### AIM OF THE TASK
Repeat every entry word for word, but leave the images out of your copy.

### DATA LISTING

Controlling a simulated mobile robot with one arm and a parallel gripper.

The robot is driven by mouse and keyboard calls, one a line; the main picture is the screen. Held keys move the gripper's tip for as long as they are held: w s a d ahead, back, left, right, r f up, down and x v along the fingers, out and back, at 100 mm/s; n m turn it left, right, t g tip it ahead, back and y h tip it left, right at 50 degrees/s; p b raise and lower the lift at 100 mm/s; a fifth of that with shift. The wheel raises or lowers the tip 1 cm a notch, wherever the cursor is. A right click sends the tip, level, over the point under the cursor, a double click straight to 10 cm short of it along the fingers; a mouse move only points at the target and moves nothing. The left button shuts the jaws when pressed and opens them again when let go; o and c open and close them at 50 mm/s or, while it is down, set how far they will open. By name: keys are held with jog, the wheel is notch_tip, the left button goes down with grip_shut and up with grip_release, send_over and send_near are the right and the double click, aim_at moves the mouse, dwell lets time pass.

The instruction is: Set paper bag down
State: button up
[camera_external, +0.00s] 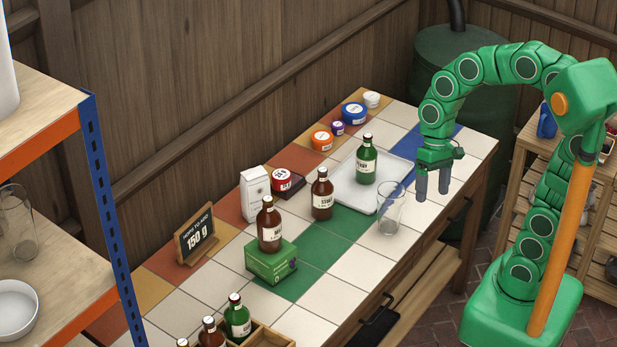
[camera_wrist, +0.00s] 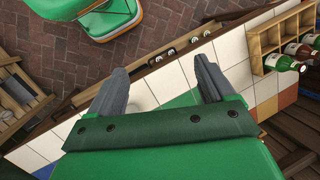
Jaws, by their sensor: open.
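A white paper bag (camera_external: 255,194) with a printed front stands upright on the tiled counter, near its wall side, in the external view. It stands beside a red-lidded tin and touches nothing of my gripper. My gripper (camera_external: 432,192) hangs above the right end of the counter, fingers pointing down, well to the right of the bag. In the wrist view my gripper (camera_wrist: 162,82) shows two grey fingers spread apart with nothing between them. The bag is not visible in the wrist view.
A clear glass (camera_external: 390,212) stands near the counter's front edge, left of my gripper. A white tray (camera_external: 345,190) holds a green bottle. A brown bottle stands on a green box (camera_external: 272,263). A sign (camera_external: 195,238) reads 150 g. A wooden crate (camera_wrist: 262,42) holds bottles.

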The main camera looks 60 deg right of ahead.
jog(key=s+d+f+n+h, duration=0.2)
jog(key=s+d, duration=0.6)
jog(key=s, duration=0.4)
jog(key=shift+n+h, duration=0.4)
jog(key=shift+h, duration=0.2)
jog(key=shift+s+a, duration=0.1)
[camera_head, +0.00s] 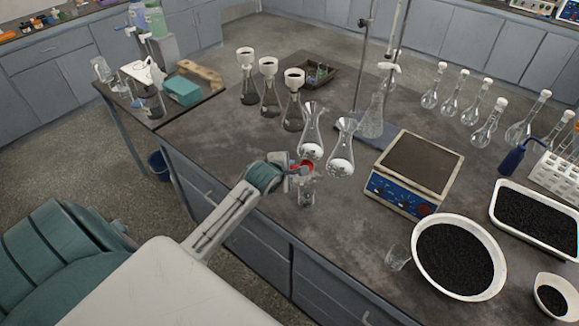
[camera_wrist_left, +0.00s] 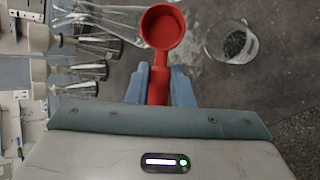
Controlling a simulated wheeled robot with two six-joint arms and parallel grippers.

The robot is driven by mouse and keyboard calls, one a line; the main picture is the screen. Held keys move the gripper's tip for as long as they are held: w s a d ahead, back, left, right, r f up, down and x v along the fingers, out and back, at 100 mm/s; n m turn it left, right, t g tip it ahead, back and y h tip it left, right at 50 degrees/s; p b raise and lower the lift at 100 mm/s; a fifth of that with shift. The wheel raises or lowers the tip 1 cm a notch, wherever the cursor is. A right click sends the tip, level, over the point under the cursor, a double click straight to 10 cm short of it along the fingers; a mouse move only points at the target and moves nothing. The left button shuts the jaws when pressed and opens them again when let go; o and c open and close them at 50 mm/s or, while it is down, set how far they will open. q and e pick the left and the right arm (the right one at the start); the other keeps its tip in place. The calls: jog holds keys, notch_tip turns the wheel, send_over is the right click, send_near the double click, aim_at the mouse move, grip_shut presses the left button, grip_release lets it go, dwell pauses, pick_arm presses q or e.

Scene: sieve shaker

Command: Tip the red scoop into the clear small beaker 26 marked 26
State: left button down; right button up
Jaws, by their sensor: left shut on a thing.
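My left gripper (camera_head: 287,172) is shut on the handle of the red scoop (camera_head: 303,166), near the front edge of the bench. In the left wrist view the red scoop (camera_wrist_left: 163,27) points away from my gripper (camera_wrist_left: 159,82), and only red shows inside its bowl. A clear small beaker (camera_head: 307,195) stands just below the scoop in the head view. The same beaker (camera_wrist_left: 232,42) is right of the scoop bowl in the left wrist view, with dark grains inside. Its mark is too small to read. My right gripper is out of view.
Another clear beaker (camera_head: 397,257) stands beside a white bowl of black grains (camera_head: 455,258). A balance (camera_head: 415,172) is to the right. Glass flasks (camera_head: 341,150) stand close behind the scoop. A white tray (camera_head: 535,220) is at far right.

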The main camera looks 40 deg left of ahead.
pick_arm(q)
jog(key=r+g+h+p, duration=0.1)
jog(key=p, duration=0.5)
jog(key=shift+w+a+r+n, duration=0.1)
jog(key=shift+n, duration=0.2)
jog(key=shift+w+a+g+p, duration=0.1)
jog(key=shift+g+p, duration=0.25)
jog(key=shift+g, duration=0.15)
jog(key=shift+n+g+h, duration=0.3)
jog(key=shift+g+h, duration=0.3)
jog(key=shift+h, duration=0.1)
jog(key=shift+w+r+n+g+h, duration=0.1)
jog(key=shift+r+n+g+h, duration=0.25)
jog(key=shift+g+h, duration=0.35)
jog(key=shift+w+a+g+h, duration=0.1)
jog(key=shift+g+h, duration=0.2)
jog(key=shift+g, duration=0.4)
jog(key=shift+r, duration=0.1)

### RESULT
Controlling a simulated mobile robot with one arm and a parallel gripper.

The robot is driven by mouse and keyboard calls, one a line; the main picture is the screen. Held keys move the gripper's tip for as long as they are held: w s a d ahead, back, left, right, r f up, down and x v along the fingers, out and back, at 100 mm/s; n m turn it left, right, t g tip it ahead, back and y h tip it left, right at 50 degrees/s; p b raise and lower the lift at 100 mm/s; a fifth of that with shift. The wheel raises or lowers the tip 1 cm a notch, wherever the cursor is. A right click sends the tip, level, over the point under the cursor, a double click straight to 10 cm short of it along the fingers; a mouse move only points at the target and moves nothing. The left button shuts the jaws when pressed and opens them again when let go; o and c open and close them at 50 mm/s or, while it is down, set how far they will open. By name: keys are held with jog, the wheel is notch_tip, the left button goes down with grip_shut and up with grip_release, send_over and send_near are the right and the double click, aim_at moves the mouse, dwell lets time pass.

The instruction is: Set paper bag down
State: button up
[camera_external, +0.00s] 
[camera_wrist, +0.00s] 
Jaws, by their sensor: open.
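A white paper bag (camera_external: 255,194) with a printed front stands upright on the tiled counter, near its wall side, in the external view. It stands beside a red-lidded tin and touches nothing of my gripper. My gripper (camera_external: 432,192) hangs above the right end of the counter, fingers pointing down, well to the right of the bag. In the wrist view my gripper (camera_wrist: 162,82) shows two grey fingers spread apart with nothing between them. The bag is not visible in the wrist view.
A clear glass (camera_external: 390,212) stands near the counter's front edge, left of my gripper. A white tray (camera_external: 345,190) holds a green bottle. A brown bottle stands on a green box (camera_external: 272,263). A sign (camera_external: 195,238) reads 150 g. A wooden crate (camera_wrist: 262,42) holds bottles.

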The main camera looks 60 deg right of ahead.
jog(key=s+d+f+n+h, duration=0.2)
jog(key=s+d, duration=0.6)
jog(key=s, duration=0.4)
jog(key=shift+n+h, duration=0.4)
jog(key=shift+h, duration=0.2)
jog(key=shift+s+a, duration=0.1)
[camera_head, +0.00s] 
[camera_wrist_left, +0.00s] 
Controlling a simulated wheeled robot with two six-joint arms and parallel grippers.

The robot is driven by mouse and keyboard calls, one a line; the main picture is the screen. Held keys move the gripper's tip for as long as they are held: w s a d ahead, back, left, right, r f up, down and x v along the fingers, out and back, at 100 mm/s; n m turn it left, right, t g tip it ahead, back and y h tip it left, right at 50 degrees/s; p b raise and lower the lift at 100 mm/s; a fifth of that with shift. The wheel raises or lowers the tip 1 cm a notch, wherever the cursor is. A right click sends the tip, level, over the point under the cursor, a double click straight to 10 cm short of it along the fingers; a mouse move only points at the target and moves nothing. The left button shuts the jaws when pressed and opens them again when let go; o and c open and close them at 50 mm/s or, while it is down, set how far they will open. q and e pick the left and the right arm (the right one at the start); the other keeps its tip in place. The calls: jog holds keys, notch_tip turns the wheel, send_over is the right click, send_near the double click, aim_at the mouse move, grip_shut presses the left button, grip_release lets it go, dwell pauses, pick_arm presses q or e.

Scene: sieve shaker

Command: Tip the red scoop into the clear small beaker 26 marked 26
State: left button down; right button up
Jaws, by their sensor: left shut on a thing.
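My left gripper (camera_head: 287,172) is shut on the handle of the red scoop (camera_head: 303,166), near the front edge of the bench. In the left wrist view the red scoop (camera_wrist_left: 163,27) points away from my gripper (camera_wrist_left: 159,82), and only red shows inside its bowl. A clear small beaker (camera_head: 307,195) stands just below the scoop in the head view. The same beaker (camera_wrist_left: 232,42) is right of the scoop bowl in the left wrist view, with dark grains inside. Its mark is too small to read. My right gripper is out of view.
Another clear beaker (camera_head: 397,257) stands beside a white bowl of black grains (camera_head: 455,258). A balance (camera_head: 415,172) is to the right. Glass flasks (camera_head: 341,150) stand close behind the scoop. A white tray (camera_head: 535,220) is at far right.

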The main camera looks 40 deg left of ahead.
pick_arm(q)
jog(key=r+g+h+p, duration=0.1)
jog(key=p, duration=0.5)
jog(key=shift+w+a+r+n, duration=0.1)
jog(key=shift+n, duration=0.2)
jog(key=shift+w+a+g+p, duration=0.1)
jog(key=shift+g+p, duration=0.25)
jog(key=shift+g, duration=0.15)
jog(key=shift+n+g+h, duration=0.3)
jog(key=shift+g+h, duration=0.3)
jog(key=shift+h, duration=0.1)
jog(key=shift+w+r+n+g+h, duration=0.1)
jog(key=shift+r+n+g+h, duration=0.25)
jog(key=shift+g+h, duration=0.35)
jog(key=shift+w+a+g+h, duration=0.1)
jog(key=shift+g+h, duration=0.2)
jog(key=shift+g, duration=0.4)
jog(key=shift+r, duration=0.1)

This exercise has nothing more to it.